SUPPLIED MATERIAL:
※ ※ ※

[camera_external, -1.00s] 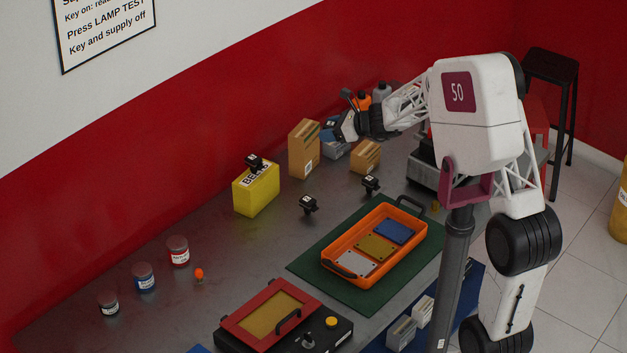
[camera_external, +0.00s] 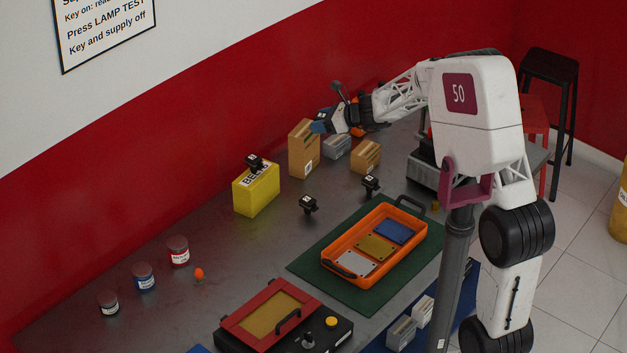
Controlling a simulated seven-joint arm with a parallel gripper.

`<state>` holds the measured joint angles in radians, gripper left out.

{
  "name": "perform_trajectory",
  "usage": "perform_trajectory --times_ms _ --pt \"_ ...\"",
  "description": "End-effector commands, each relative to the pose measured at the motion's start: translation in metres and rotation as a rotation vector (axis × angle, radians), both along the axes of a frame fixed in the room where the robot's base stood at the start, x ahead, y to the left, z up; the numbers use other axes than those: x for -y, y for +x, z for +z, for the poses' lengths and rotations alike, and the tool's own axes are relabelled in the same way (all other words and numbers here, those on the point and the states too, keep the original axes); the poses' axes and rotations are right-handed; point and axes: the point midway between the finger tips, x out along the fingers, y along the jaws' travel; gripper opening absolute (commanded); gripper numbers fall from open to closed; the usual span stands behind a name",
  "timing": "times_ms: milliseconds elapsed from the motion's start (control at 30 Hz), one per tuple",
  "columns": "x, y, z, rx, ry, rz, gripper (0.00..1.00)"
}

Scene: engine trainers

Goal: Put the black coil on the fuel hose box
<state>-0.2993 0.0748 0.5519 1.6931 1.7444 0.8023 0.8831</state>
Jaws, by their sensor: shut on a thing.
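My gripper (camera_external: 338,118) is in the air above the back of the bench, over the boxes there. It appears shut on a small blue item (camera_external: 320,123), whose shape is partly hidden by the fingers. One black coil-like part (camera_external: 254,162) sits on top of a yellow box (camera_external: 257,192), whose label is only partly readable. Two more black coil-like parts stand on the bare bench, one in front of the yellow box (camera_external: 308,204) and one farther right (camera_external: 370,185). I cannot read which box is the fuel hose box; a tall brown box (camera_external: 303,148) stands right of the yellow one.
A grey-blue box (camera_external: 337,146) and a small brown box (camera_external: 366,157) stand below my gripper. An orange tray (camera_external: 345,270) with plates lies on a green mat. Several jars (camera_external: 178,250) and a red-lidded panel (camera_external: 235,325) are nearer. The bench's left middle is clear.

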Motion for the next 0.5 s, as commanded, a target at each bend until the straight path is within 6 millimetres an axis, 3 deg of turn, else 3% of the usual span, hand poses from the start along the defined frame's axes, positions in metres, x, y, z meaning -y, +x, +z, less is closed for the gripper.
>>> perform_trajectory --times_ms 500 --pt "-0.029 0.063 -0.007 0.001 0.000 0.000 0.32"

※ ※ ※

Leave out the pictures and reproduce the rest of the listing exactly.

SOLUTION TO THIS PROBLEM:
[camera_external, -1.00s] 
[camera_external, +0.00s] 
Controlling a simulated seven-joint arm with a parallel gripper.

`<state>` holds the measured joint angles in radians, gripper left out.

{
  "name": "perform_trajectory",
  "usage": "perform_trajectory --times_ms _ --pt \"_ ...\"",
  "description": "End-effector commands, each relative to the pose measured at the motion's start: translation in metres and rotation as a rotation vector (axis × angle, radians), both along the axes of a frame fixed in the room where the robot's base stood at the start, x ahead, y to the left, z up; the numbers use other axes than those: x for -y, y for +x, z for +z, for the poses' lengths and rotations alike, and the tool's own axes are relabelled in the same way (all other words and numbers here, those on the point and the states too, keep the original axes); the poses' axes and rotations are right-handed; point and axes: the point midway between the finger tips, x out along the fingers, y along the jaws' travel; gripper opening absolute (commanded); gripper numbers fall from open to closed; the usual span stands behind a name",
  "timing": "times_ms: milliseconds elapsed from the motion's start (control at 30 Hz), one per tuple",
  "columns": "x, y, z, rx, ry, rz, gripper (0.00..1.00)"
}

Scene: engine trainers

Goal: Put the black coil on the fuel hose box
<state>-0.2993 0.0748 0.5519 1.6931 1.7444 0.8023 0.8831</state>
Jaws, by their sensor: shut on a thing.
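My gripper (camera_external: 338,118) is in the air above the back of the bench, over the boxes there. It appears shut on a small blue item (camera_external: 320,123), whose shape is partly hidden by the fingers. One black coil-like part (camera_external: 254,162) sits on top of a yellow box (camera_external: 257,192), whose label is only partly readable. Two more black coil-like parts stand on the bare bench, one in front of the yellow box (camera_external: 308,204) and one farther right (camera_external: 370,185). I cannot read which box is the fuel hose box; a tall brown box (camera_external: 303,148) stands right of the yellow one.
A grey-blue box (camera_external: 337,146) and a small brown box (camera_external: 366,157) stand below my gripper. An orange tray (camera_external: 345,270) with plates lies on a green mat. Several jars (camera_external: 178,250) and a red-lidded panel (camera_external: 235,325) are nearer. The bench's left middle is clear.

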Motion for the next 0.5 s, as commanded, a target at each bend until the straight path is within 6 millimetres an axis, 3 deg of turn, else 3% of the usual span, hand poses from the start along the defined frame's axes, positions in metres, x, y, z meaning -y, +x, +z, less is closed for the gripper.
>>> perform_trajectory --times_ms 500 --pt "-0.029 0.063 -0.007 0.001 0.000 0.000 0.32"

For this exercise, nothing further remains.